- Data for processing

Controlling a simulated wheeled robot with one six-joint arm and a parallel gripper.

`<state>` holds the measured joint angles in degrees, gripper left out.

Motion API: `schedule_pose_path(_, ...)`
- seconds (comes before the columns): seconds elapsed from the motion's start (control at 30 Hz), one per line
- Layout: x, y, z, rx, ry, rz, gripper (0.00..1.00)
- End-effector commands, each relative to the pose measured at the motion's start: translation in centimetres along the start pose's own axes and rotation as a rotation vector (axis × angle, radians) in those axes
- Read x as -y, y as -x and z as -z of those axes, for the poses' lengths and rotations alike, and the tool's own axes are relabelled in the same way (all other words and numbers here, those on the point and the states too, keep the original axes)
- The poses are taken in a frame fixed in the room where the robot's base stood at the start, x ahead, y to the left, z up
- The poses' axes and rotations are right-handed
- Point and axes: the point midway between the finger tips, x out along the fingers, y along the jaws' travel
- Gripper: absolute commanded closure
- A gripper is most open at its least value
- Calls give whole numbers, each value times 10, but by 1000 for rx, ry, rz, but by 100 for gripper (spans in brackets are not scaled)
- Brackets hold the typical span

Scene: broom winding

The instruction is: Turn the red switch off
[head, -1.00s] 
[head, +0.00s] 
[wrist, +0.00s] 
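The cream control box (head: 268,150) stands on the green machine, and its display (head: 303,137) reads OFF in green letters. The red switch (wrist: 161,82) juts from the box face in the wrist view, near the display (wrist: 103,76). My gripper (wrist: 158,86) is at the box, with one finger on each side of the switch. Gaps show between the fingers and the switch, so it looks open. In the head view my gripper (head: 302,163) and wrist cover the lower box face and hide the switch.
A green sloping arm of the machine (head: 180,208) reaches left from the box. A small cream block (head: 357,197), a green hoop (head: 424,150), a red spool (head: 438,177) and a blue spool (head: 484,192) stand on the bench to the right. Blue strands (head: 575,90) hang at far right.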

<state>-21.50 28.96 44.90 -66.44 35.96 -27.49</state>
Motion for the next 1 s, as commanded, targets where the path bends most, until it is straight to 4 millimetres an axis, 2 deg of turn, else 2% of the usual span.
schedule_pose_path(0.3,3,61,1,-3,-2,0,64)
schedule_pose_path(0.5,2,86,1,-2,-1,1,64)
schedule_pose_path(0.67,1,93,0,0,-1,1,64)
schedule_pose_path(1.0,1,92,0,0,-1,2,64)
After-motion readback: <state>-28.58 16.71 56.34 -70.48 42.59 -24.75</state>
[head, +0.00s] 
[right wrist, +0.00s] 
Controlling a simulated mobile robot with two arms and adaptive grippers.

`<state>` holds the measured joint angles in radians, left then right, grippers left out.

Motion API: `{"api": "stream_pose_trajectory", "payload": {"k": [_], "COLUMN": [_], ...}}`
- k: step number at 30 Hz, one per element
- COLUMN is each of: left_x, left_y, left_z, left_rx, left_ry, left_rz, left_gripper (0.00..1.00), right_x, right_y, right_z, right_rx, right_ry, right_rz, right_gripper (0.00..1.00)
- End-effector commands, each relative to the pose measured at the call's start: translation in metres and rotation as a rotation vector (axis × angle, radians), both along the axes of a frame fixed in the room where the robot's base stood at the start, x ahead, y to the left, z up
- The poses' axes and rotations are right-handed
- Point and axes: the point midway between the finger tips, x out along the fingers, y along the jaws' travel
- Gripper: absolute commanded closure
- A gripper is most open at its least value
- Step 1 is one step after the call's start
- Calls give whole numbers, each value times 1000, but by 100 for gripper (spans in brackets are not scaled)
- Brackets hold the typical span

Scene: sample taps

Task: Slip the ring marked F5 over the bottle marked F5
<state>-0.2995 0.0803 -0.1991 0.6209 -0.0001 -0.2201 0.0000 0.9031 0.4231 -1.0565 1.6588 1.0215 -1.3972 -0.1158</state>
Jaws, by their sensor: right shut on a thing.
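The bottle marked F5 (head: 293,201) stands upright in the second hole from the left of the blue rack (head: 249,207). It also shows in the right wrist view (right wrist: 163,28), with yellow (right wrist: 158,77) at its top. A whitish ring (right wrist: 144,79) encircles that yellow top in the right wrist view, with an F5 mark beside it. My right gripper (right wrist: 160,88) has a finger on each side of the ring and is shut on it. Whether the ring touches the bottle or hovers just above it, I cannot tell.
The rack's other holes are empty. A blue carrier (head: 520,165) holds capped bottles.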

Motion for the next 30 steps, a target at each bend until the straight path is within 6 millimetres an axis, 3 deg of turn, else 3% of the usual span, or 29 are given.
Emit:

- Exercise objective
Transcribe the whole listing exactly.

- Exercise output
Controlling a simulated wheeled robot with one six-joint arm and a parallel gripper.

`<state>` holds the measured joint angles in degrees, gripper left out.

Motion API: `schedule_pose_path(_, ...)`
- seconds (comes before the columns): seconds elapsed from the motion's start (control at 30 Hz), one per line
- Layout: x, y, z, rx, ry, rz, gripper (0.00..1.00)
- End-effector commands, each relative to the pose measured at the motion's start: translation in centimetres along the start pose's own axes and rotation as a rotation vector (axis × angle, radians) in those axes
- Read x as -y, y as -x and z as -z of those axes, for the poses' lengths and rotations alike, and the tool's own axes are relabelled in the same way (all other words and numbers here, those on the point and the states too, keep the original axes)
- The poses are taken in a frame fixed in the room where the robot's base stood at the start, x ahead, y to the left, z up
- The poses' axes and rotations are right-handed
- Point and axes: the point midway between the finger tips, x out along the fingers, y along the jaws' travel
- Gripper: absolute commanded closure
- A gripper is most open at its least value
- Calls give whole numbers, each value times 10, but by 1000 for rx, ry, rz, but by 100 for gripper (spans in brackets are not scaled)
- Brackets hold the typical span

Scene: broom winding

The instruction is: Turn the red switch off
[head, -1.00s] 
[head, +0.00s] 
[wrist, +0.00s] 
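The cream control box (head: 268,150) stands on the green machine, and its display (head: 303,137) reads OFF in green letters. The red switch (wrist: 161,82) juts from the box face in the wrist view, near the display (wrist: 103,76). My gripper (wrist: 158,86) is at the box, with one finger on each side of the switch. Gaps show between the fingers and the switch, so it looks open. In the head view my gripper (head: 302,163) and wrist cover the lower box face and hide the switch.
A green sloping arm of the machine (head: 180,208) reaches left from the box. A small cream block (head: 357,197), a green hoop (head: 424,150), a red spool (head: 438,177) and a blue spool (head: 484,192) stand on the bench to the right. Blue strands (head: 575,90) hang at far right.

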<state>-21.50 28.96 44.90 -66.44 35.96 -27.49</state>
Motion for the next 1 s, as commanded, targets where the path bends most, until it is straight to 4 millimetres an axis, 2 deg of turn, else 2% of the usual span.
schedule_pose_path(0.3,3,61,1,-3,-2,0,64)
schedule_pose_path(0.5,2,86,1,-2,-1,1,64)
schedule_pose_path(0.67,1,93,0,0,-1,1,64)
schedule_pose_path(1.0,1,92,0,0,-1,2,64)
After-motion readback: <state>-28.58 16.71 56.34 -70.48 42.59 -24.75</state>
[head, +0.00s] 
[right wrist, +0.00s] 
Controlling a simulated mobile robot with two arms and adaptive grippers.

`<state>` holds the measured joint angles in radians, left then right, grippers left out.

Motion API: `{"api": "stream_pose_trajectory", "payload": {"k": [_], "COLUMN": [_], ...}}`
- k: step number at 30 Hz, one per element
- COLUMN is each of: left_x, left_y, left_z, left_rx, left_ry, left_rz, left_gripper (0.00..1.00), right_x, right_y, right_z, right_rx, right_ry, right_rz, right_gripper (0.00..1.00)
- End-effector commands, each relative to the pose measured at the call's start: translation in metres and rotation as a rotation vector (axis × angle, radians), both along the axes of a frame fixed in the room where the robot's base stood at the start, x ahead, y to the left, z up
- The poses' axes and rotations are right-handed
- Point and axes: the point midway between the finger tips, x out along the fingers, y along the jaws' travel
- Gripper: absolute commanded closure
- A gripper is most open at its least value
- Step 1 is one step after the call's start
- Calls give whole numbers, each value times 1000, but by 100 for gripper (spans in brackets are not scaled)
- Brackets hold the typical span

Scene: sample taps

Task: Slip the ring marked F5 over the bottle marked F5
<state>-0.2995 0.0803 -0.1991 0.6209 -0.0001 -0.2201 0.0000 0.9031 0.4231 -1.0565 1.6588 1.0215 -1.3972 -0.1158</state>
Jaws, by their sensor: right shut on a thing.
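The bottle marked F5 (head: 293,201) stands upright in the second hole from the left of the blue rack (head: 249,207). It also shows in the right wrist view (right wrist: 163,28), with yellow (right wrist: 158,77) at its top. A whitish ring (right wrist: 144,79) encircles that yellow top in the right wrist view, with an F5 mark beside it. My right gripper (right wrist: 160,88) has a finger on each side of the ring and is shut on it. Whether the ring touches the bottle or hovers just above it, I cannot tell.
The rack's other holes are empty. A blue carrier (head: 520,165) holds capped bottles.

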Motion for the next 30 steps, a target at each bend until the straight path is within 6 millimetres an axis, 3 deg of turn, else 3% of the usual span, or 29 are given.
Emit:

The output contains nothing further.